→ Direction:
Copy the listing below in full and skip every picture.
** start Source excerpt **
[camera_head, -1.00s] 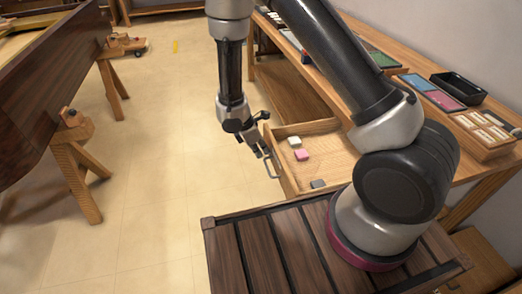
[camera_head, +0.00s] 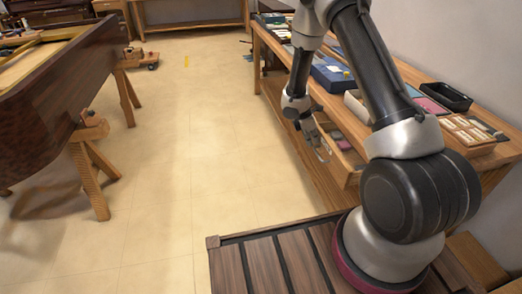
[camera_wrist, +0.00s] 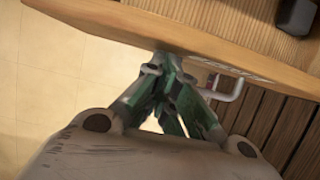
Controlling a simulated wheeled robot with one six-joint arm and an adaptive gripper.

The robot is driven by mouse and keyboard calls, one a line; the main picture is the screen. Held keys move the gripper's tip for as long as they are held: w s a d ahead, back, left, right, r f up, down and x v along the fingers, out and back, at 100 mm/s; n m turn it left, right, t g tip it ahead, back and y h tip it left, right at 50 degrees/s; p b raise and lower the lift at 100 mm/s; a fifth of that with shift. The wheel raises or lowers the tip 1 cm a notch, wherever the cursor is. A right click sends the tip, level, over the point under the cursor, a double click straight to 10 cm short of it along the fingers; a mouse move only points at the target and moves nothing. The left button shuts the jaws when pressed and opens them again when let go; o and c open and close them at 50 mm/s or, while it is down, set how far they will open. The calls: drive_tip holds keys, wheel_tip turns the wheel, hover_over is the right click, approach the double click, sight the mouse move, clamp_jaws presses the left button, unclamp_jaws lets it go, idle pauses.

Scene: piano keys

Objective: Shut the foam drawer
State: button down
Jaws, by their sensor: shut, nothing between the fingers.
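The wooden drawer (camera_head: 352,168) sits partly pulled out under the bench top, with a few small blocks inside. Its pale front panel (camera_wrist: 130,25) crosses the upper wrist view. The metal handle (camera_wrist: 238,92) and some lettering show on this front, right of the fingers. My gripper (camera_head: 318,143) is at the drawer's front, left of the drawer in the head view. In the wrist view my gripper (camera_wrist: 167,68) is shut and empty, with its fingertips at or very close to the front panel. Exact contact is hard to tell.
The bench (camera_head: 400,100) on the right carries trays, a black box (camera_head: 446,97) and a blue box (camera_head: 332,76). A large dark wooden body (camera_head: 60,100) on trestles stands at the left. The floor (camera_head: 185,160) between is clear.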

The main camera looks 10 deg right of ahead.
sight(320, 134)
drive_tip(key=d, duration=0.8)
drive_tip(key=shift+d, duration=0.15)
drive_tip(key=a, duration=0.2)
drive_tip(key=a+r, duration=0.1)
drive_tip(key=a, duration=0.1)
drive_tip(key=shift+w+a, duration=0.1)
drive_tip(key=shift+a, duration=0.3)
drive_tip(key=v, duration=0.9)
** end Source excerpt **
→ Reply to the exercise:
[camera_head, -1.00s] 
[camera_head, +0.00s] 
[camera_wrist, +0.00s] 
Controlling a simulated wheeled robot with one six-joint arm and an adaptive gripper.

The robot is driven by mouse and keyboard calls, one a line; the main picture is the screen. Held keys move the gripper's tip for as long as they are held: w s a d ahead, back, left, right, r f up, down and x v along the fingers, out and back, at 100 mm/s; n m turn it left, right, t g tip it ahead, back and y h tip it left, right at 50 degrees/s; p b raise and lower the lift at 100 mm/s; a fifth of that with shift. The wheel raises or lowers the tip 1 cm a notch, wherever the cursor is. A right click sends the tip, level, over the point under the cursor, a double click straight to 10 cm short of it along the fingers; a mouse move only points at the target and moves nothing. The left button shuts the jaws when pressed and opens them again when let go; o and c open and close them at 50 mm/s or, while it is down, set how far they will open. The calls: drive_tip holds keys, wheel_tip turns the wheel, hover_over is the right click, approach the double click, sight the mouse move, clamp_jaws presses the left button, unclamp_jaws lets it go, idle pauses.

Scene: piano keys

Objective: Shut the foam drawer
State: button down
Jaws, by their sensor: shut, nothing between the fingers.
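The wooden drawer (camera_head: 352,168) sits partly pulled out under the bench top, with a few small blocks inside. Its pale front panel (camera_wrist: 130,25) crosses the upper wrist view. The metal handle (camera_wrist: 238,92) and some lettering show on this front, right of the fingers. My gripper (camera_head: 318,143) is at the drawer's front, left of the drawer in the head view. In the wrist view my gripper (camera_wrist: 167,68) is shut and empty, with its fingertips at or very close to the front panel. Exact contact is hard to tell.
The bench (camera_head: 400,100) on the right carries trays, a black box (camera_head: 446,97) and a blue box (camera_head: 332,76). A large dark wooden body (camera_head: 60,100) on trestles stands at the left. The floor (camera_head: 185,160) between is clear.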

The main camera looks 10 deg right of ahead.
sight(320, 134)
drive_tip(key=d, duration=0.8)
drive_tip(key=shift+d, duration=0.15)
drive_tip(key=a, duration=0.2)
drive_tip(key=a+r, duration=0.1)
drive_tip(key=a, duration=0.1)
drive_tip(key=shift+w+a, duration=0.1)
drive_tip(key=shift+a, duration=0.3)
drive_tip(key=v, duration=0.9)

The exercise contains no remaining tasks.